__Required task__. Without the pictures, output the records below word for word.

__Records for this exercise__.
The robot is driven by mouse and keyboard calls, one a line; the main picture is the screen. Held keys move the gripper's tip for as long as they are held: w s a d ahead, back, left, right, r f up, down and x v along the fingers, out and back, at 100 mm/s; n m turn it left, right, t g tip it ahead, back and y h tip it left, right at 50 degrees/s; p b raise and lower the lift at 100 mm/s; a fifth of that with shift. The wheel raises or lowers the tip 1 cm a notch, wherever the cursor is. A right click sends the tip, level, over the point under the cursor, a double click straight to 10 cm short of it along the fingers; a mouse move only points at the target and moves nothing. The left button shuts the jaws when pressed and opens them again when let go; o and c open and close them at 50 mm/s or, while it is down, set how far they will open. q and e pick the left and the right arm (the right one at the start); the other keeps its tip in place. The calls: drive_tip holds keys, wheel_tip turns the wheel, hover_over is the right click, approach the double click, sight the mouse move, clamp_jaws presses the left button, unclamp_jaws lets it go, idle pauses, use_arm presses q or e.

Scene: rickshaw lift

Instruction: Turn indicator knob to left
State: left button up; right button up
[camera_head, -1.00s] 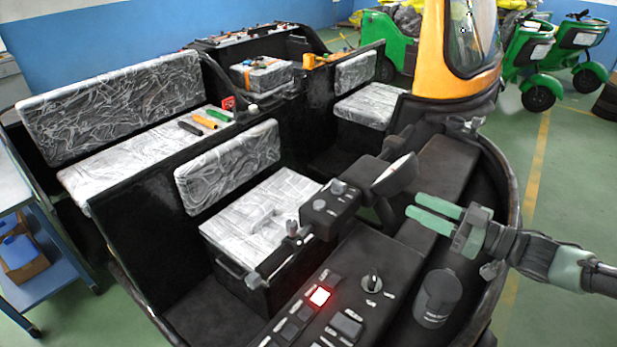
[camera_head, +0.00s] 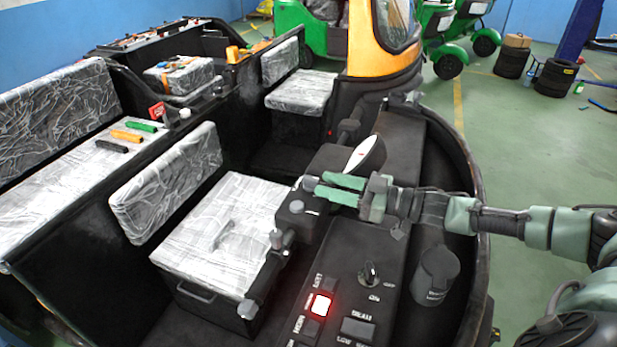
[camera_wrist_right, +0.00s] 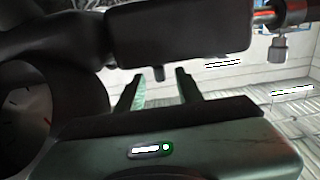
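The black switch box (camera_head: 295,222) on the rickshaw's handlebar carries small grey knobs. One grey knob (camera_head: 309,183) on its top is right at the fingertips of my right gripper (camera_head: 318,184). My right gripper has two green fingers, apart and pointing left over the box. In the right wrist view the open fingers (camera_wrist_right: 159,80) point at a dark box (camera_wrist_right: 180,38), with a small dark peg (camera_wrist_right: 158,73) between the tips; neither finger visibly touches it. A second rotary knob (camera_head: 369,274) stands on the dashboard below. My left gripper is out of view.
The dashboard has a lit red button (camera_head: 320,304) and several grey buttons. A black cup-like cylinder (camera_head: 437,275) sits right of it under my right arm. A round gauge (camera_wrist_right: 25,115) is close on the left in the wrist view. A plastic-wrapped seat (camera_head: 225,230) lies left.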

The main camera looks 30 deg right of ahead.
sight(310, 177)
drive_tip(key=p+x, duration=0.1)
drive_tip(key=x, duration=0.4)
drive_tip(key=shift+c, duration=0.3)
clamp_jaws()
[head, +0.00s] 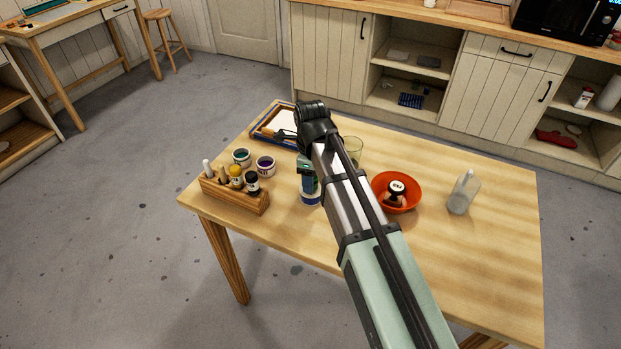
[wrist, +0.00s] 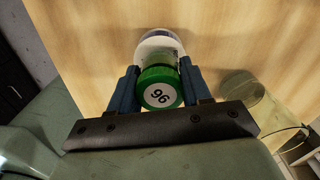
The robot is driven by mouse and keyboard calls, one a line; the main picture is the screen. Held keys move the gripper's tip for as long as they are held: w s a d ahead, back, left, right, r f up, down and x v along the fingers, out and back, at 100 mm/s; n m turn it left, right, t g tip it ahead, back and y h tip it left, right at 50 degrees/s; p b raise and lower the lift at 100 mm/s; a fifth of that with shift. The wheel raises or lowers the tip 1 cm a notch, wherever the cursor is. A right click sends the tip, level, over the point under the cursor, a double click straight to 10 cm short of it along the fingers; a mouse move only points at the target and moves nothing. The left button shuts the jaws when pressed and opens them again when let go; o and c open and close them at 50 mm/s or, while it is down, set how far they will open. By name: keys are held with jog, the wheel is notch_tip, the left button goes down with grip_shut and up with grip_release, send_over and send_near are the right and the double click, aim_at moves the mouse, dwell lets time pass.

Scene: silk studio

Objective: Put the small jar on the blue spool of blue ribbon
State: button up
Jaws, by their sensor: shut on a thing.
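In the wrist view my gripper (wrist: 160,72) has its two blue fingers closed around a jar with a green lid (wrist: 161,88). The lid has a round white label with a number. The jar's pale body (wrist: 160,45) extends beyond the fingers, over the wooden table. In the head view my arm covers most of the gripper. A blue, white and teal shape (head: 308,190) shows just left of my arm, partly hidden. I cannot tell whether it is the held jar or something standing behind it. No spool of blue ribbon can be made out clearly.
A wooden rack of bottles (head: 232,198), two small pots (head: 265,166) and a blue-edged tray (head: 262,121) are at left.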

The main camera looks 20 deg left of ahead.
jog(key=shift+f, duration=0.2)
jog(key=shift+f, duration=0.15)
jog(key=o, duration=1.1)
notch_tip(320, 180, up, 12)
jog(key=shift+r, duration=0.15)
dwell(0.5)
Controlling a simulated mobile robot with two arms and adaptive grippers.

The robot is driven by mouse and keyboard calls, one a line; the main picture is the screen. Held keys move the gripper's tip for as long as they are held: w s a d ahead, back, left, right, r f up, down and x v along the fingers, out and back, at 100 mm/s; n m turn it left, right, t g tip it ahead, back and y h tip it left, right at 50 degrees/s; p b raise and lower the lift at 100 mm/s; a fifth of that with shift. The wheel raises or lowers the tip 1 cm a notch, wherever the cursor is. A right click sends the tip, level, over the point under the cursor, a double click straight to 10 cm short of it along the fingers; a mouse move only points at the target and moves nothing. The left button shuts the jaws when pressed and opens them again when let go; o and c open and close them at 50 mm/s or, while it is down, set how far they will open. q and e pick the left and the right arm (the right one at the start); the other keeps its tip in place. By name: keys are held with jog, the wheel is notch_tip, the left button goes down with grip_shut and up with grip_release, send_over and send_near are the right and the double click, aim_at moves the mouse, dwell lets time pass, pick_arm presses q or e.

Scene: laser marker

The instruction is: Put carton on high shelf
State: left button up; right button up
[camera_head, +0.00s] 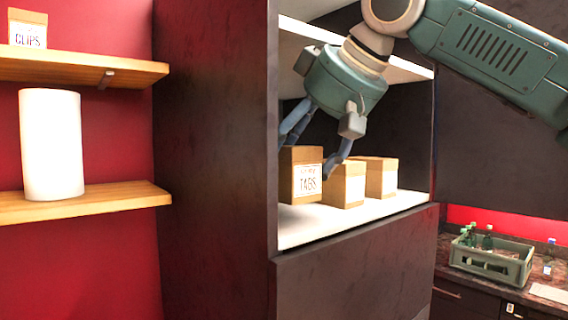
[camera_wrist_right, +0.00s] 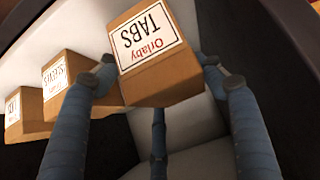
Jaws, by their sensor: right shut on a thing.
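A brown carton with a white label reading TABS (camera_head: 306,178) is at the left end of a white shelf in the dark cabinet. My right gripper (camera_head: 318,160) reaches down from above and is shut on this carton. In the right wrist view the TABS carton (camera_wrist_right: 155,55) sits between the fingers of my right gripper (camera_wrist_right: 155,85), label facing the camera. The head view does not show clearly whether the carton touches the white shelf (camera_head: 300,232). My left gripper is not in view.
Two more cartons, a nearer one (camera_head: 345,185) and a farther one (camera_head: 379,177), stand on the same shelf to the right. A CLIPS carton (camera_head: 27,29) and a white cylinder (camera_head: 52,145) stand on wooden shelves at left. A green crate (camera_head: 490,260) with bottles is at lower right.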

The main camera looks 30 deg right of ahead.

__Expected answer__.
The robot is driven by mouse and keyboard calls, one a line; the main picture is the screen. Held keys move the gripper's tip for as long as they are held: w s a d ahead, back, left, right, r f up, down and x v along the fingers, out and back, at 100 mm/s; n m turn it left, right, t g tip it ahead, back and y h tip it left, right at 50 degrees/s; p b raise and lower the lift at 100 mm/s; a fifth of that with shift. The wheel raises or lowers the tip 1 cm a notch, wherever the cursor is. A right click sends the tip, level, over the point under the cursor, a double click straight to 10 cm short of it along the fingers; a mouse move only points at the target and moves nothing. The left button shuts the jaws when pressed and opens them again when let go; o and c open and close them at 50 mm/s or, while it is down, set how far they will open. q and e pick the left and the right arm (the right one at the start); the other keeps its tip in place. The calls: drive_tip holds keys, wheel_tip turns the wheel, hover_over is the right click, approach the double click, sight the mouse move, clamp_jaws presses the left button, unclamp_jaws lets it go, idle pauses, use_arm presses q or e.

Scene: rickshaw lift

Instruction: Turn indicator knob to left
State: left button up; right button up
[camera_head, -1.00s] 
[camera_head, +0.00s] 
[camera_wrist_right, +0.00s] 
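The black switch box (camera_head: 295,222) on the rickshaw's handlebar carries small grey knobs. One grey knob (camera_head: 309,183) on its top is right at the fingertips of my right gripper (camera_head: 318,184). My right gripper has two green fingers, apart and pointing left over the box. In the right wrist view the open fingers (camera_wrist_right: 159,80) point at a dark box (camera_wrist_right: 180,38), with a small dark peg (camera_wrist_right: 158,73) between the tips; neither finger visibly touches it. A second rotary knob (camera_head: 369,274) stands on the dashboard below. My left gripper is out of view.
The dashboard has a lit red button (camera_head: 320,304) and several grey buttons. A black cup-like cylinder (camera_head: 437,275) sits right of it under my right arm. A round gauge (camera_wrist_right: 25,115) is close on the left in the wrist view. A plastic-wrapped seat (camera_head: 225,230) lies left.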

The main camera looks 30 deg right of ahead.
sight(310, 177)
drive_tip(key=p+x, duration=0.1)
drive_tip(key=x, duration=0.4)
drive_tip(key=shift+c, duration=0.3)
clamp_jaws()
[head, +0.00s] 
[wrist, +0.00s] 
The robot is driven by mouse and keyboard calls, one a line; the main picture is the screen. Held keys move the gripper's tip for as long as they are held: w s a d ahead, back, left, right, r f up, down and x v along the fingers, out and back, at 100 mm/s; n m turn it left, right, t g tip it ahead, back and y h tip it left, right at 50 degrees/s; p b raise and lower the lift at 100 mm/s; a fifth of that with shift. The wheel raises or lowers the tip 1 cm a notch, wherever the cursor is. A right click sends the tip, level, over the point under the cursor, a double click straight to 10 cm short of it along the fingers; a mouse move only points at the target and moves nothing. The left button shuts the jaws when pressed and opens them again when let go; o and c open and close them at 50 mm/s or, while it is down, set how far they will open. By name: keys are held with jog, the wheel is notch_tip, the left button goes down with grip_shut and up with grip_release, send_over and send_near are the right and the double click, aim_at moves the mouse, dwell lets time pass.

Scene: silk studio

Objective: Put the small jar on the blue spool of blue ribbon
State: button up
Jaws, by their sensor: shut on a thing.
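In the wrist view my gripper (wrist: 160,72) has its two blue fingers closed around a jar with a green lid (wrist: 161,88). The lid has a round white label with a number. The jar's pale body (wrist: 160,45) extends beyond the fingers, over the wooden table. In the head view my arm covers most of the gripper. A blue, white and teal shape (head: 308,190) shows just left of my arm, partly hidden. I cannot tell whether it is the held jar or something standing behind it. No spool of blue ribbon can be made out clearly.
A wooden rack of bottles (head: 232,198), two small pots (head: 265,166) and a blue-edged tray (head: 262,121) are at left.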

The main camera looks 20 deg left of ahead.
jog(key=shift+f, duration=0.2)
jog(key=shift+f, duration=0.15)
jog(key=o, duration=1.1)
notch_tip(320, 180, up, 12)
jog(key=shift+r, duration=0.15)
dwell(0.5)
Controlling a simulated mobile robot with two arms and adaptive grippers.

The robot is driven by mouse and keyboard calls, one a line; the main picture is the screen. Held keys move the gripper's tip for as long as they are held: w s a d ahead, back, left, right, r f up, down and x v along the fingers, out and back, at 100 mm/s; n m turn it left, right, t g tip it ahead, back and y h tip it left, right at 50 degrees/s; p b raise and lower the lift at 100 mm/s; a fifth of that with shift. The wheel raises or lowers the tip 1 cm a notch, wherever the cursor is. A right click sends the tip, level, over the point under the cursor, a double click straight to 10 cm short of it along the fingers; a mouse move only points at the target and moves nothing. The left button shuts the jaws when pressed and opens them again when let go; o and c open and close them at 50 mm/s or, while it is down, set how far they will open. q and e pick the left and the right arm (the right one at the start); the other keeps its tip in place. By name: keys are held with jog, the wheel is notch_tip, the left button goes down with grip_shut and up with grip_release, send_over and send_near are the right and the double click, aim_at moves the mouse, dwell lets time pass, pick_arm presses q or e.

Scene: laser marker

The instruction is: Put carton on high shelf
State: left button up; right button up
[camera_head, +0.00s] 
[camera_wrist_right, +0.00s] 
Jaws, by their sensor: right shut on a thing.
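A brown carton with a white label reading TABS (camera_head: 306,178) is at the left end of a white shelf in the dark cabinet. My right gripper (camera_head: 318,160) reaches down from above and is shut on this carton. In the right wrist view the TABS carton (camera_wrist_right: 155,55) sits between the fingers of my right gripper (camera_wrist_right: 155,85), label facing the camera. The head view does not show clearly whether the carton touches the white shelf (camera_head: 300,232). My left gripper is not in view.
Two more cartons, a nearer one (camera_head: 345,185) and a farther one (camera_head: 379,177), stand on the same shelf to the right. A CLIPS carton (camera_head: 27,29) and a white cylinder (camera_head: 52,145) stand on wooden shelves at left. A green crate (camera_head: 490,260) with bottles is at lower right.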

The main camera looks 30 deg right of ahead.

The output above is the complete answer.